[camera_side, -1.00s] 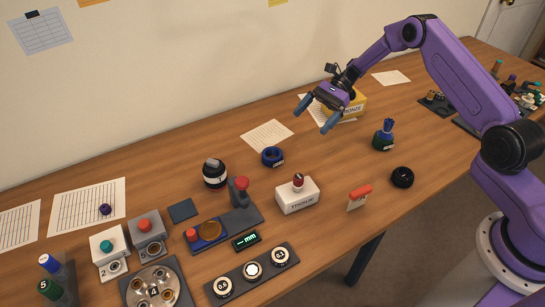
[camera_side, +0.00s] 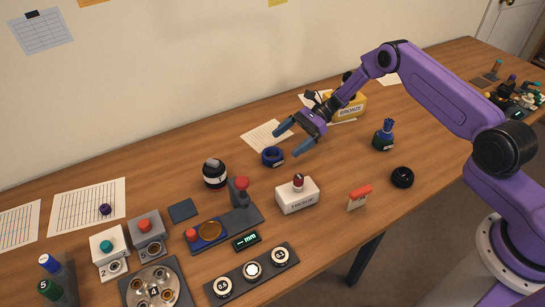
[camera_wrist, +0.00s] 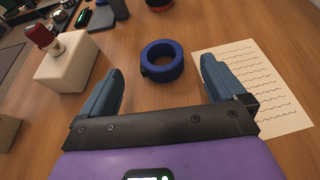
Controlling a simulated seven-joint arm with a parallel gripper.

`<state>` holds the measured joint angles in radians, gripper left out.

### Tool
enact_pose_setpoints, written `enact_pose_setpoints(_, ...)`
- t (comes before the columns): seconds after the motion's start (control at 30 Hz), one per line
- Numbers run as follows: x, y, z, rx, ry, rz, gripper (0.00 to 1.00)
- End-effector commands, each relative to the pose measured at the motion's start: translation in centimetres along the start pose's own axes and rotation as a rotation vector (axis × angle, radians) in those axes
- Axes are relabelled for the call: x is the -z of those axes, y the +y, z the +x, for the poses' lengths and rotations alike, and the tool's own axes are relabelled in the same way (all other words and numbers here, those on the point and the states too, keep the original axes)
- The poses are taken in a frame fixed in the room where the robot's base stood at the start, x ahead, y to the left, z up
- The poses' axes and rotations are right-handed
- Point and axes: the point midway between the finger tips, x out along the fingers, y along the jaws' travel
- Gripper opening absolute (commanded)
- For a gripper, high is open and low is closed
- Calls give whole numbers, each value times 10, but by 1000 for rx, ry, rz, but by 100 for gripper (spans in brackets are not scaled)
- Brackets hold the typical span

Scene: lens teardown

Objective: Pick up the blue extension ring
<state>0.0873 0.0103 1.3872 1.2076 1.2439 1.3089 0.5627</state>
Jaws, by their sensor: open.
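The blue extension ring (camera_side: 272,156) lies flat on the wooden table, just in front of a sheet of paper, with a small label on its side. In the wrist view the ring (camera_wrist: 148,70) sits ahead of and between my two fingers, and its open centre shows the table. My gripper (camera_side: 284,142) is open and empty, with its blue-grey fingertips above and close to the ring. In the wrist view my gripper (camera_wrist: 162,75) has its fingers wide apart, and neither finger appears to touch the ring.
A black jar (camera_side: 215,174) stands to the left. A lined paper (camera_side: 262,134) lies behind.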

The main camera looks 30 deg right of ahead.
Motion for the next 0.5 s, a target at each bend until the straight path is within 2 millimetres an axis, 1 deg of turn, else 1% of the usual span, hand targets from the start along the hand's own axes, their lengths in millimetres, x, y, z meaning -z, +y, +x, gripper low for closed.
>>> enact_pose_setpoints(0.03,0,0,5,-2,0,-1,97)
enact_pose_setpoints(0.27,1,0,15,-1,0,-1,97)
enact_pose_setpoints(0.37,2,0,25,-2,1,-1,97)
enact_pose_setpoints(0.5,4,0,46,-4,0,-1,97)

+-------+

DO THIS
Give back exactly the lines running from the line that contains "Controlling a simulated" through the line that contains "- t (comes before", and nothing outside them.

WRITTEN ANSWER
Controlling a simulated seven-joint arm with a parallel gripper.

`<state>` holds the measured joint angles in radians, gripper left out.

### Tool
enact_pose_setpoints, written `enact_pose_setpoints(_, ...)`
- t (comes before the columns): seconds after the motion's start (control at 30 Hz), one per line

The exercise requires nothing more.